The West Wing is a towering achievement in television drama — a show that proved you could make politics compelling, characters intellectual, and idealism dramatically satisfying without ever sacrificing entertainment. The Sorkin years represent some of the finest writing in the medium's history, and the ensemble cast brings every word to life with precision and heart.

It is not a perfect show. The post-Sorkin transition is rocky, certain characters are sidelined when they deserve better, and the show occasionally tips from idealism into fantasy. But at its best, The West Wing is television operating at a level few dramas have matched before or since.

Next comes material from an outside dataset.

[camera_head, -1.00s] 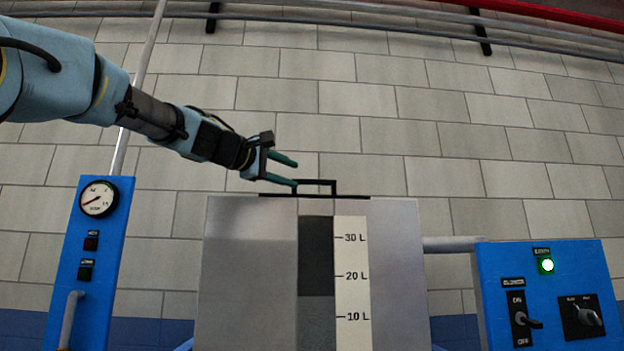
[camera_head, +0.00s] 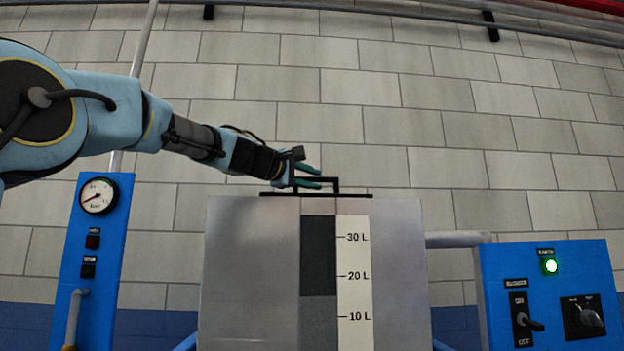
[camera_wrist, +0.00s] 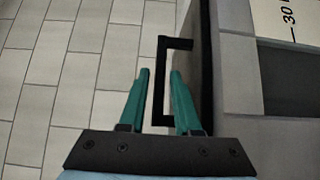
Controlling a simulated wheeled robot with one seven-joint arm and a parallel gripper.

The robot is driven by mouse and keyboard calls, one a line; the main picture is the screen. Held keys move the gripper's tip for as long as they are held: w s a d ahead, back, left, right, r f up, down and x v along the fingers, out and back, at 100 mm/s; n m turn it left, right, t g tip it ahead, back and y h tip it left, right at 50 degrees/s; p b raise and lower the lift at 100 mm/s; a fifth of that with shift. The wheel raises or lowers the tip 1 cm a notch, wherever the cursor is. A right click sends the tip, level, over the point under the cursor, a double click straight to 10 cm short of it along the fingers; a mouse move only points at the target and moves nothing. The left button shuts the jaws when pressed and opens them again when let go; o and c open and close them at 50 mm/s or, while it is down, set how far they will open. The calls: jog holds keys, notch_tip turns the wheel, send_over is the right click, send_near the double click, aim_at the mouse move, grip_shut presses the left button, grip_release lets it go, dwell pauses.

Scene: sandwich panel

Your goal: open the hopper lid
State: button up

Current Standing: #71 out of 225

Woke Rating: 5/5

Who Should Watch

If The West Wing hooked you with its sharp political dialogue, The Newsroom is Sorkin revisiting the same formula in a cable news setting — flawed but unmistakably his voice. Succession offers a darker, more cynical take on power and ambition that serves as an interesting counterpoint. And Homeland delivers the same Washington intensity through a national security lens, with a similarly complex lead performance at its centre.

Final Verdict

Twenty years after it ended, The West Wing remains the gold standard for political drama on television. It set a bar that no show has cleared since — not because the subject matter was unique, but because the combination of Sorkin's writing, this cast, and this particular moment in American culture produced something unrepeatable.

What makes The West Wing endure is not its politics — it is its faith in the idea that smart, passionate people arguing in good faith can make the world better. Television has rarely believed in anything this strongly.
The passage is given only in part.